Ainsi, je pense que ces faux objectifs sont quelque chose qui aveugle la classe politique américaine. Pas tous : je sais que certains au Congrès, je dirais, 10 % des sénateurs et des députés font preuve de bon sens. Mais la majorité est aveuglée par cette question. C’est comme si la chose la plus importante dans le monde était de dire aux autres comment ils doivent se comporter, à quoi ils devraient ressembler à l’intérieur et à l’extérieur, et quel type de démocratie ils devraient avoir ! Mais si vous avez une crise climatique globale, si le niveau des océans devaient augmenter d’un seul mètre, la moitié de New York serait submergée et ainsi, en un seul instant, nous verrions que cela n’est pas important – ce qu’ils sont en train de débattre en ce moment aux Etats-Unis. Ce qui importe est de savoir comment va survivre l’humanité.

Malheureusement, j’ai bien peur que nous soyons bien plus près d’une telle situation que nous le pensons, et rien n’est fait à ce sujet. Il n’y a aucun programme pour utiliser les capacités que nous avons en termes de missiles pour combattre les astéroïdes, par exemple. Ce problème « n’existe pas ! » Mais il y a, bien sûr, un programme coûtant des milliards et des milliards de dollars – pour construire un système antimissile qui cherchera à neutraliser le potentiel nucléaire de la Russie.

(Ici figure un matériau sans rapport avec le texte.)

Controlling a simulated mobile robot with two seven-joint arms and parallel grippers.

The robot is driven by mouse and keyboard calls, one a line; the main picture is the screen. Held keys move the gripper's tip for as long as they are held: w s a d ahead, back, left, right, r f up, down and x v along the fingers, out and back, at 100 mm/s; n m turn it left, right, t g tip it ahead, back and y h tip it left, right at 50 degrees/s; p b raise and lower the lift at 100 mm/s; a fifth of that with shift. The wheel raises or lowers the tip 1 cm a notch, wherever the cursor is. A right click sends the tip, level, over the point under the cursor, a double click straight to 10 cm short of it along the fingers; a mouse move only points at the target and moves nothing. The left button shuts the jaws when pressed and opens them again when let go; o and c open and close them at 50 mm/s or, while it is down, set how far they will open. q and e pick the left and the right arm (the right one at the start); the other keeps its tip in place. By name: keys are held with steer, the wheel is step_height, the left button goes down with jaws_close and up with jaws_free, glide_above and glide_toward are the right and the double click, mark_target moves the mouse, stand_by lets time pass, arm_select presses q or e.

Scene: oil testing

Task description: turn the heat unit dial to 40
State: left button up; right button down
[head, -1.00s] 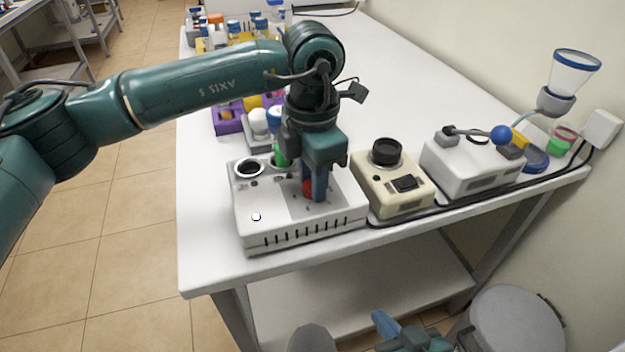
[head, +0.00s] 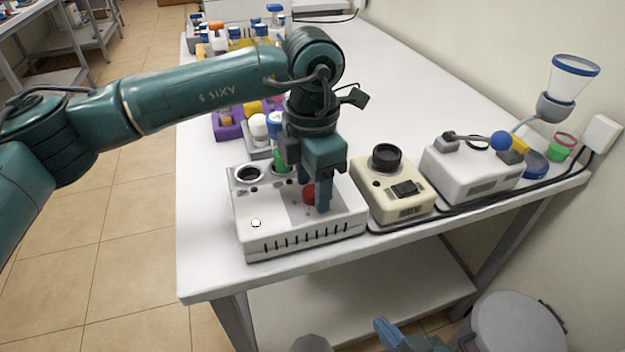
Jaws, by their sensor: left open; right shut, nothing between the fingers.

Qu’en penser ? De quoi s’agit-il ? D’une forme d’aveuglement ? D’un manque de compréhension ? Ou seulement se donner l’illusion de puissance ? J’ai bien peur que quelque chose n’arrive venant nous montrer à quel point certains objectifs géopolitiques ont une importance toute relative, et qui sont mis de l’avant comme la chose la plus importante au monde. Il y a d’autres choses qui sont plus importantes, et si nous n’en prenons pas conscience par nous-mêmes, le cours des événements nous montrera que nous avons eu tort.